# START OF Records provided

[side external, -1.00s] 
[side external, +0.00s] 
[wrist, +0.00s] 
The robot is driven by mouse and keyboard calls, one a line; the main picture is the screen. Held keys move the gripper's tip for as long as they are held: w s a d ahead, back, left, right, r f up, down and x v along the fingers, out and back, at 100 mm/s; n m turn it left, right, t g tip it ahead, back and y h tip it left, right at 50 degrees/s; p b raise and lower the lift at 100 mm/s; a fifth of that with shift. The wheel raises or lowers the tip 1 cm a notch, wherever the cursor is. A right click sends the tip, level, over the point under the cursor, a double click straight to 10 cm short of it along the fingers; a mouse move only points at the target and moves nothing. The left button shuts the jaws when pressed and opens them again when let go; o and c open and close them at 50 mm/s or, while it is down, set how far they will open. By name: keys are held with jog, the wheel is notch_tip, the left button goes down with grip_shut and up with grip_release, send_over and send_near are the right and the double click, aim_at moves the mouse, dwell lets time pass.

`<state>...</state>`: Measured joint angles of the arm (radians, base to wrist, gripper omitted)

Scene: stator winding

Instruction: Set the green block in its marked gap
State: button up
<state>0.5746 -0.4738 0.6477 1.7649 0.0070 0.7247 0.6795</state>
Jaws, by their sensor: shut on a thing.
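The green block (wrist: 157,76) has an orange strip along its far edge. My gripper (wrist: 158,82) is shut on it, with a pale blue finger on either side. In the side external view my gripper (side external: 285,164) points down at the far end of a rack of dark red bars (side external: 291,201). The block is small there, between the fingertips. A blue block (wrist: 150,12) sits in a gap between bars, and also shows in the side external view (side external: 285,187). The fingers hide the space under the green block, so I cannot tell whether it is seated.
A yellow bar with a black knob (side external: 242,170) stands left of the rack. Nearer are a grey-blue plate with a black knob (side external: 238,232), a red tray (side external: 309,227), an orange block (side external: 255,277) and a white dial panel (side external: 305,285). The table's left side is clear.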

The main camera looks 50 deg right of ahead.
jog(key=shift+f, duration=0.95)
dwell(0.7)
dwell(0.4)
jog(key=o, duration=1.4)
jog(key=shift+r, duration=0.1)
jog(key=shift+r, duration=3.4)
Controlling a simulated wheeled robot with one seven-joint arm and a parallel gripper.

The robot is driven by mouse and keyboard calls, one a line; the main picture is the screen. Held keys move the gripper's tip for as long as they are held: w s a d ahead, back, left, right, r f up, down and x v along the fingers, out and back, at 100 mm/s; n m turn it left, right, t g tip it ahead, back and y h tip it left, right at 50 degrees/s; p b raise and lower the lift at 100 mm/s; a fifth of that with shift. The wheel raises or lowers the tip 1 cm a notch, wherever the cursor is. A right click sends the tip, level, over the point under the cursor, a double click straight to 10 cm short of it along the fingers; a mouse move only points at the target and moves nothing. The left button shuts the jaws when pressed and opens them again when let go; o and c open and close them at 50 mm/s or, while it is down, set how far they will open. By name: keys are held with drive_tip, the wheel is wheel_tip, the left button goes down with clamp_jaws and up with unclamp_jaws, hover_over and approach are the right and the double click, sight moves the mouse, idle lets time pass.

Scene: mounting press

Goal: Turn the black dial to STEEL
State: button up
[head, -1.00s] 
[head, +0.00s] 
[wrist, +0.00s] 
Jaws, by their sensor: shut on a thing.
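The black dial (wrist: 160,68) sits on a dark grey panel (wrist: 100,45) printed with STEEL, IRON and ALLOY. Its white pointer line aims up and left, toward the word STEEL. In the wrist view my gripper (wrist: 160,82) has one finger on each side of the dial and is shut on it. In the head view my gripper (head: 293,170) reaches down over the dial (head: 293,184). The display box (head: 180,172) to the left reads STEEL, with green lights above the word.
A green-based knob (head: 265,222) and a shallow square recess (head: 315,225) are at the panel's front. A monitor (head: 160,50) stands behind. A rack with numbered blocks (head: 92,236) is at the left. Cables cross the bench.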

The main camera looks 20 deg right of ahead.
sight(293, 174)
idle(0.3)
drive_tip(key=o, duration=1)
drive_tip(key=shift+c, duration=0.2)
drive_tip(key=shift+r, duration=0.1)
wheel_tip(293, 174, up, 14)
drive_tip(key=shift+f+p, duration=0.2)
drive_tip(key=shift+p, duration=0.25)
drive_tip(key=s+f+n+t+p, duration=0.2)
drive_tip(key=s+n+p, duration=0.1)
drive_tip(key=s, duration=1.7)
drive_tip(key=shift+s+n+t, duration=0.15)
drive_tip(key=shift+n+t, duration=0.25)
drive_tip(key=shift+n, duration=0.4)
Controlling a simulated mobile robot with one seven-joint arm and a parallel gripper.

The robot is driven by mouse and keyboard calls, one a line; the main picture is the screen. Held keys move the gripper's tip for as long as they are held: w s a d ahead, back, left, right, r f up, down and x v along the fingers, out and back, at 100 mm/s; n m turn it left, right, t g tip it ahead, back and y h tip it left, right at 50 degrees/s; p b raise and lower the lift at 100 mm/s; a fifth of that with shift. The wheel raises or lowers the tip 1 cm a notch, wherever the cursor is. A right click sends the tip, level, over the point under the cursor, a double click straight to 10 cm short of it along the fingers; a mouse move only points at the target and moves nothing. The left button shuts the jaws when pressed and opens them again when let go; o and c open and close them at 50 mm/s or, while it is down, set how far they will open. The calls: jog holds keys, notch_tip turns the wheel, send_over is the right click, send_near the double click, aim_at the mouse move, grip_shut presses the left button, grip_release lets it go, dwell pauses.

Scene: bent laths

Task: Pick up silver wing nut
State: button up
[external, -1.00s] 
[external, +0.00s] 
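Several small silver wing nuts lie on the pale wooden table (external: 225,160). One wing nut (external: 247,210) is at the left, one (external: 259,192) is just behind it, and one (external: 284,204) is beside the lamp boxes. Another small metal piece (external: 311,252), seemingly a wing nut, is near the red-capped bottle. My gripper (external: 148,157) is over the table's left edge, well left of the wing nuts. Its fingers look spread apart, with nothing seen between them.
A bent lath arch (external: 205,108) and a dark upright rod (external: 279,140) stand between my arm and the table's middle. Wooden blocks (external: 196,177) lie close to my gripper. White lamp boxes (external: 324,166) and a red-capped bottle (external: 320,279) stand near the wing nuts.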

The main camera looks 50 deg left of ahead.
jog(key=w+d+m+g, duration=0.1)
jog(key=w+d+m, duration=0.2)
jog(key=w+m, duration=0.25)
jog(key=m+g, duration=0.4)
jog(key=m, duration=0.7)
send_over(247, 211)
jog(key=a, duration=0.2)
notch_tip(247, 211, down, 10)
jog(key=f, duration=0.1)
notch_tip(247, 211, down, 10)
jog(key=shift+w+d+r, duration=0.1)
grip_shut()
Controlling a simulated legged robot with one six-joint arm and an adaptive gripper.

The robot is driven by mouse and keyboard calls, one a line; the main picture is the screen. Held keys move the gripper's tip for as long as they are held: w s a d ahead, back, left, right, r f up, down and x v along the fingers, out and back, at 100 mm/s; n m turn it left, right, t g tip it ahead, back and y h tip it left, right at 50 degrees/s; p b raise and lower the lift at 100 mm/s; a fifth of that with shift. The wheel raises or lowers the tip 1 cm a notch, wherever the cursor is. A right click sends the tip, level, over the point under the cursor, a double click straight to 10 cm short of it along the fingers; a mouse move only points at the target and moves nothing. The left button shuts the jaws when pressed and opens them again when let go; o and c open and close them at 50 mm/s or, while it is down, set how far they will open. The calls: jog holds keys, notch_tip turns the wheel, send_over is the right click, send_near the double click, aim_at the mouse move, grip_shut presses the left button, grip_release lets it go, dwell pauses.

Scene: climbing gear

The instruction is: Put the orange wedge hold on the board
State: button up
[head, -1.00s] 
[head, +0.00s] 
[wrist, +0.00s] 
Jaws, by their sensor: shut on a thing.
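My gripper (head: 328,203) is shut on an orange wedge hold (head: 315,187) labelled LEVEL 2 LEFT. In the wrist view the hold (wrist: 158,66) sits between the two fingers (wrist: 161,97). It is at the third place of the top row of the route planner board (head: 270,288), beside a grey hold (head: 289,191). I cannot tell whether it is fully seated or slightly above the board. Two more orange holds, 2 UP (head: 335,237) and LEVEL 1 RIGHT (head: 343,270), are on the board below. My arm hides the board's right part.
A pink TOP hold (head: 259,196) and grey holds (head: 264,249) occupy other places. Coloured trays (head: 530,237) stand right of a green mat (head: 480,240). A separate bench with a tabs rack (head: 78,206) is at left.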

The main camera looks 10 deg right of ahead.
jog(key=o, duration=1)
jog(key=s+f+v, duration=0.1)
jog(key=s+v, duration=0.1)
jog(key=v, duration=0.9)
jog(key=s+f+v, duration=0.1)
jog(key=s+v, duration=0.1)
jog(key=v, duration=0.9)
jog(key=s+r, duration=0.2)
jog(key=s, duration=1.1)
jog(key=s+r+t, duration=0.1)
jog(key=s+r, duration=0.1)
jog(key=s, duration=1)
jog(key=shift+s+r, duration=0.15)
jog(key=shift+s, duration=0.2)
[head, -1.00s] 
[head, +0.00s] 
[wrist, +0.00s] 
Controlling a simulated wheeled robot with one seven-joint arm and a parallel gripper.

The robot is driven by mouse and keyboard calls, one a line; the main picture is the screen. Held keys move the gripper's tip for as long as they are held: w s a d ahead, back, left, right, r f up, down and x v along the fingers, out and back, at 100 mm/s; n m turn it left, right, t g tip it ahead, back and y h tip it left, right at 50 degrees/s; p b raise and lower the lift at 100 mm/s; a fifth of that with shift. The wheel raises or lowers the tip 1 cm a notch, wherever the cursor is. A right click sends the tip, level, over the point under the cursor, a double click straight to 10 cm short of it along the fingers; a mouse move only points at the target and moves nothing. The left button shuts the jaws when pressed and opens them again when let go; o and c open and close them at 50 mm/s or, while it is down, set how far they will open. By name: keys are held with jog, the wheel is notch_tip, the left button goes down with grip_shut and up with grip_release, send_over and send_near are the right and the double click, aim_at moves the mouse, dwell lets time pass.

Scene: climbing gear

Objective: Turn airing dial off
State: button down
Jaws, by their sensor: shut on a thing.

# END OF Records provided

Task requirements: Exactly the lines from the line with "Scene: bent laths" to the line with "[external, -1.00s]", both included, are to be extracted, and no others.

Result of this task:
Scene: bent laths

Task: Pick up silver wing nut
State: button up
[external, -1.00s] 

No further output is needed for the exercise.